GIVEN PROBLEM => State the number of lines in these records that include the word "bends", and add nothing to it.

SUPPLIED DATA =>
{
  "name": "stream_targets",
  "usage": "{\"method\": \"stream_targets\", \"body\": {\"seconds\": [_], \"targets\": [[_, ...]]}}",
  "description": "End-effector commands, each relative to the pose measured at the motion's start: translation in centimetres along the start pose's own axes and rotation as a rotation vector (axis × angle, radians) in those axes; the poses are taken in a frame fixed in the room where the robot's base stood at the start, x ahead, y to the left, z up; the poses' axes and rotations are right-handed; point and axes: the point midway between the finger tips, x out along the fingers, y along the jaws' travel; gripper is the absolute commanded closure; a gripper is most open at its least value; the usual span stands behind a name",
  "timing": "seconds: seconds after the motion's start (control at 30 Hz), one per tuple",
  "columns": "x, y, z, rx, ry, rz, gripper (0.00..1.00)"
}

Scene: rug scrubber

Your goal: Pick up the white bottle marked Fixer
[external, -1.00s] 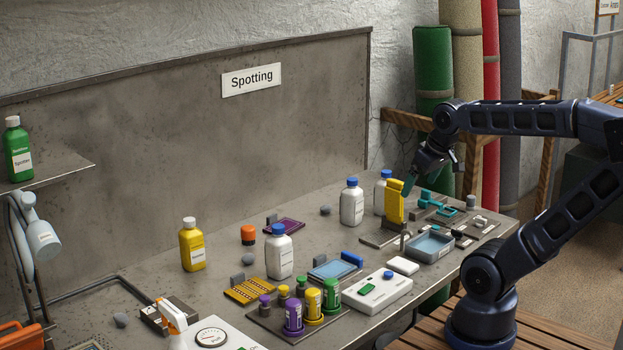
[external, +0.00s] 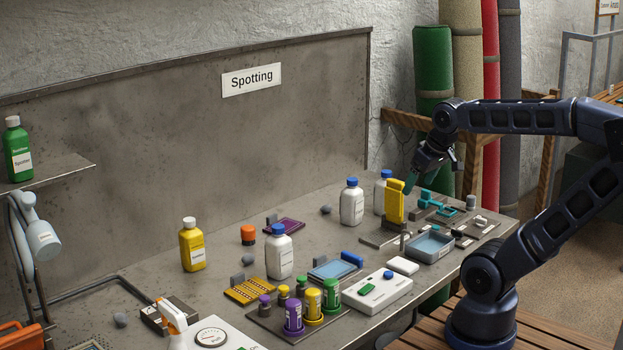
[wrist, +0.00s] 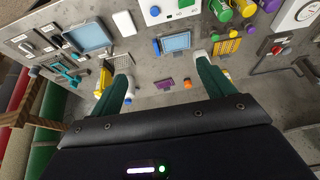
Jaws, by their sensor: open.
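In the external view, three white bottles with blue caps stand upright: one near the bench's middle (external: 279,256), one farther back (external: 351,206), and one partly behind a yellow upright piece (external: 382,198). Their labels are too small to read, so I cannot tell which is marked Fixer. My gripper (external: 411,182) is open and empty above the bench's right part, near the yellow piece and the rear bottle. In the wrist view, the green fingers of my gripper (wrist: 162,66) are spread wide. White bottle parts show beside the left finger (wrist: 123,62) and right finger (wrist: 200,54), mostly hidden.
Colored small jars (external: 312,305) stand in front. The back panel (external: 190,145) rises behind. Teal clamps (external: 430,198) lie right of my gripper.

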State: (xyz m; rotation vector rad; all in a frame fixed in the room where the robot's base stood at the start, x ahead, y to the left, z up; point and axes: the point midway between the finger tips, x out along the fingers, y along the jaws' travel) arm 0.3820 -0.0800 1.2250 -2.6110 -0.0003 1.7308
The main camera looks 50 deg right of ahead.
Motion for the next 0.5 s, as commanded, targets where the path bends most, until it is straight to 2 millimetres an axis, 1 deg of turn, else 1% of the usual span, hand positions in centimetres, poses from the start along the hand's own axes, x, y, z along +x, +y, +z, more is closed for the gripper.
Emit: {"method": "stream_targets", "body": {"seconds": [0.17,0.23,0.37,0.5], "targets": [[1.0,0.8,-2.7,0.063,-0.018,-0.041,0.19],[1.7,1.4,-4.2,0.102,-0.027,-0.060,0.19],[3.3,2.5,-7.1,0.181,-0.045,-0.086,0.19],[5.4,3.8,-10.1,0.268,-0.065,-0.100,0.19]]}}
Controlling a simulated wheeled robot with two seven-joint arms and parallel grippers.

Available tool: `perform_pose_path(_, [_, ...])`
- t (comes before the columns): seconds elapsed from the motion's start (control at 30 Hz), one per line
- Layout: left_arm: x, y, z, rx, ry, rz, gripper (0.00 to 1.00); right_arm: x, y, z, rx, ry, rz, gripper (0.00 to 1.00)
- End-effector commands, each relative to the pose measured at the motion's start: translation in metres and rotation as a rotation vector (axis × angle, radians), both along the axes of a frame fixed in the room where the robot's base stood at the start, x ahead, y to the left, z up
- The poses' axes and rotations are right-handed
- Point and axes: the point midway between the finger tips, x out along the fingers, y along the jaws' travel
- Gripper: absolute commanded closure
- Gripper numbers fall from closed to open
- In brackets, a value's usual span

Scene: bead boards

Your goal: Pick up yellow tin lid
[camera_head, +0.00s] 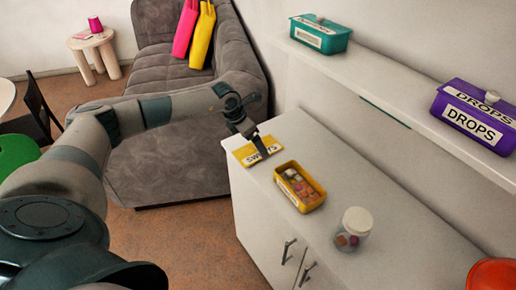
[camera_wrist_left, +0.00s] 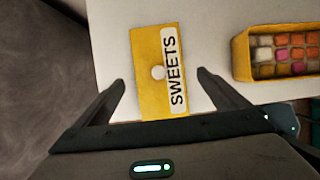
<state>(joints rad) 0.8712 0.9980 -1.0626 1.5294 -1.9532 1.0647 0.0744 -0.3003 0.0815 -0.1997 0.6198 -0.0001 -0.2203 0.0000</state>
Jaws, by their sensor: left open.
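The yellow tin lid (camera_head: 246,154) lies flat on the left end of the white cabinet top. In the left wrist view the lid (camera_wrist_left: 147,88) shows a "SWEETS" label and a round pale knob in its middle. My left gripper (camera_head: 258,147) is at the lid in the head view and partly covers it. In the left wrist view its two fingers (camera_wrist_left: 160,80) are spread wide, one on each side of the lid, with nothing between them gripped. The open yellow tin (camera_head: 300,187) stands to the right of the lid with colourful sweets in it. My right gripper is not in view.
A glass jar with a white lid (camera_head: 354,228) stands on the cabinet (camera_head: 392,262) past the tin. A shelf (camera_head: 400,100) above holds a teal tin (camera_head: 320,35) and a purple "DROPS" tin (camera_head: 478,113). A grey sofa (camera_head: 180,160) is left of the cabinet.

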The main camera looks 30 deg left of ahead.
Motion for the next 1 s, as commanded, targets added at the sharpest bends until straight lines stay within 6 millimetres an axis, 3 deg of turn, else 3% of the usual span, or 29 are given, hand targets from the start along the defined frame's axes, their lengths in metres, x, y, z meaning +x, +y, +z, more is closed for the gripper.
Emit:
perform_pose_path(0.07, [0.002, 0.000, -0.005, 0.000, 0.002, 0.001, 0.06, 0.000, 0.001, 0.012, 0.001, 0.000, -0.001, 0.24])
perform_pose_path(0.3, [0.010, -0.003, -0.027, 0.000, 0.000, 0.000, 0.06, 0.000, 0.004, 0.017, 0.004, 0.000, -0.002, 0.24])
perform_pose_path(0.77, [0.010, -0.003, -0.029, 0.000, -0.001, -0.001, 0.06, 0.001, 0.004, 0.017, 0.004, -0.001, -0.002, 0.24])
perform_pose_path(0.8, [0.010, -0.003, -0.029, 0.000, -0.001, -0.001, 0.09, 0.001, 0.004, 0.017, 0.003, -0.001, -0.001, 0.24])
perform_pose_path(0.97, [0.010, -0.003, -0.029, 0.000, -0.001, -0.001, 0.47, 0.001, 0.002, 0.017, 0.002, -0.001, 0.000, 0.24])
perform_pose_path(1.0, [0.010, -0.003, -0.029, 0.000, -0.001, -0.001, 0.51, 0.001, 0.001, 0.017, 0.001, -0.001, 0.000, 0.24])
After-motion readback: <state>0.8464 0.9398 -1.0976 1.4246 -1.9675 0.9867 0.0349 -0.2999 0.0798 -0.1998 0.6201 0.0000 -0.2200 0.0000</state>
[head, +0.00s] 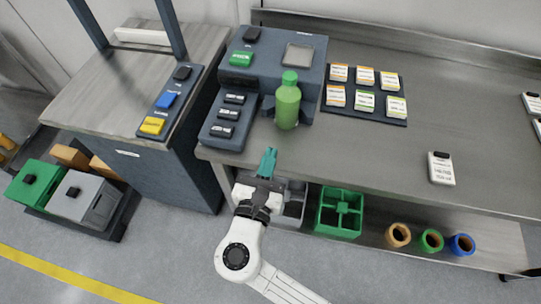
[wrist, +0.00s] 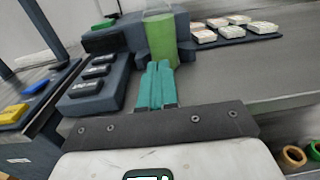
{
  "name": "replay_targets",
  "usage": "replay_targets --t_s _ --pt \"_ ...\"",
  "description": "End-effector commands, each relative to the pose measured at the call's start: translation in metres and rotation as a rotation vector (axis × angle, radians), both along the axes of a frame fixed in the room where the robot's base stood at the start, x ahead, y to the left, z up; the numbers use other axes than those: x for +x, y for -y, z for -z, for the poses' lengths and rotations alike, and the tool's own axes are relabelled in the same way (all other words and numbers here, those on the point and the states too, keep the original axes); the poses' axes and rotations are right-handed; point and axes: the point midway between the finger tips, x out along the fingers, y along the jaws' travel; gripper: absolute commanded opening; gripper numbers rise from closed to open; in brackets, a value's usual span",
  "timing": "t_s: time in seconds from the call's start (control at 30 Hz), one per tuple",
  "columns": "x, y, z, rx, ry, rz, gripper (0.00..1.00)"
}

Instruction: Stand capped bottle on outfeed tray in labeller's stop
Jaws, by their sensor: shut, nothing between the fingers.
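A green bottle with a green cap (head: 288,105) stands upright against the front of the blue-grey machine (head: 262,75), with machine blocks to either side of its base. I cannot tell whether it is seated fully in the stop. The bottle also shows in the wrist view (wrist: 162,42), directly beyond my fingertips, its upper end pale and unclear. My gripper (head: 267,160) has teal fingers, closed together and empty. It is at the bench's front edge, apart from the bottle. In the wrist view the shut fingers (wrist: 157,85) point toward the bottle's lower part.
A dark mat (head: 353,112) with several labelled packs lies right of the machine. A small white device (head: 441,168) lies farther right. The bench between is clear. A green crate (head: 340,212) and several coloured rings (head: 431,240) sit on the lower shelf. A second cabinet (head: 135,85) stands left.

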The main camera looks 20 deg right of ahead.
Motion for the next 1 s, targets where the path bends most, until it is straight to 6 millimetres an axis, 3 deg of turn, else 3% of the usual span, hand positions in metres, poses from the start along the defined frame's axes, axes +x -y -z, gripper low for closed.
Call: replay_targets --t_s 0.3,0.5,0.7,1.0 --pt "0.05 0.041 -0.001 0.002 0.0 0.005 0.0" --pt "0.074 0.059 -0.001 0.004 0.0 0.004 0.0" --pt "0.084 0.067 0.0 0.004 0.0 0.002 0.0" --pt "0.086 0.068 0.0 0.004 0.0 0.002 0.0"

THE ANSWER => 3